Monday, February 4, 2013

Venison Meat Loaf

Prep: 10 min. Bake: 70 min. Yield: 6-8 Servings


2 eggs
1 can (8 ounces) tomato sauce
1 medium onion, finely chopped
1 cup dry bread crumbs
1-1/2 teaspoons salt
1/8 teaspoon pepper
1-1/2 pounds ground venison
2 tablespoons brown sugar
2 tablespoons spicy brown mustard
2 tablespoons white vinegar


In a large bowl, lightly beat eggs; add tomato sauce, onion, crumbs, salt and pepper. Add venison and mix well.

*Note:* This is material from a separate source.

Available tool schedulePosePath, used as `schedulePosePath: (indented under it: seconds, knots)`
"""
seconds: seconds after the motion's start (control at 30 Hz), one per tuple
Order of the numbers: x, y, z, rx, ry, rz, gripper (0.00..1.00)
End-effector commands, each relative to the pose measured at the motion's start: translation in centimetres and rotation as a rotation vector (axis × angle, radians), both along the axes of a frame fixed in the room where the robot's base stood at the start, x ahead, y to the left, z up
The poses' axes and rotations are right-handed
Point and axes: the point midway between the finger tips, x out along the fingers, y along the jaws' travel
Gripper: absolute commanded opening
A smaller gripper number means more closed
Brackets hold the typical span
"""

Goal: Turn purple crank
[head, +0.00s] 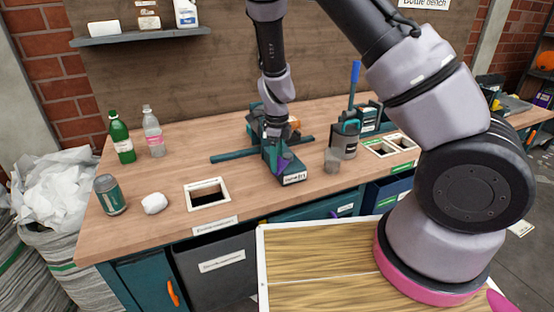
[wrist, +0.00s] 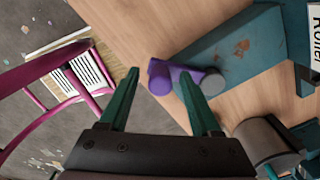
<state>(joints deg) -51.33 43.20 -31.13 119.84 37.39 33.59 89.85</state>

Press into an ungreased 9-in. x 5-in. loaf pan. Combine brown sugar, mustard and vinegar; pour over meat loaf. Bake, uncovered, at 350° for 70 minutes or until a meat thermometer reads 160°. Yield: 6-8 servings.


  1. Rick
    That meatloaf is not only super good tasting but is good for you health wise. thanks for sharing

  2. Bill, your welcome. I couldn't agree with you more.

  3. Just had some smoked venison meatloaf ourselves. Good stuff right there. Now I'm hungry. Thanks Rick!

  4. Passinthru, we should have ourselves a dinner get together one of these days.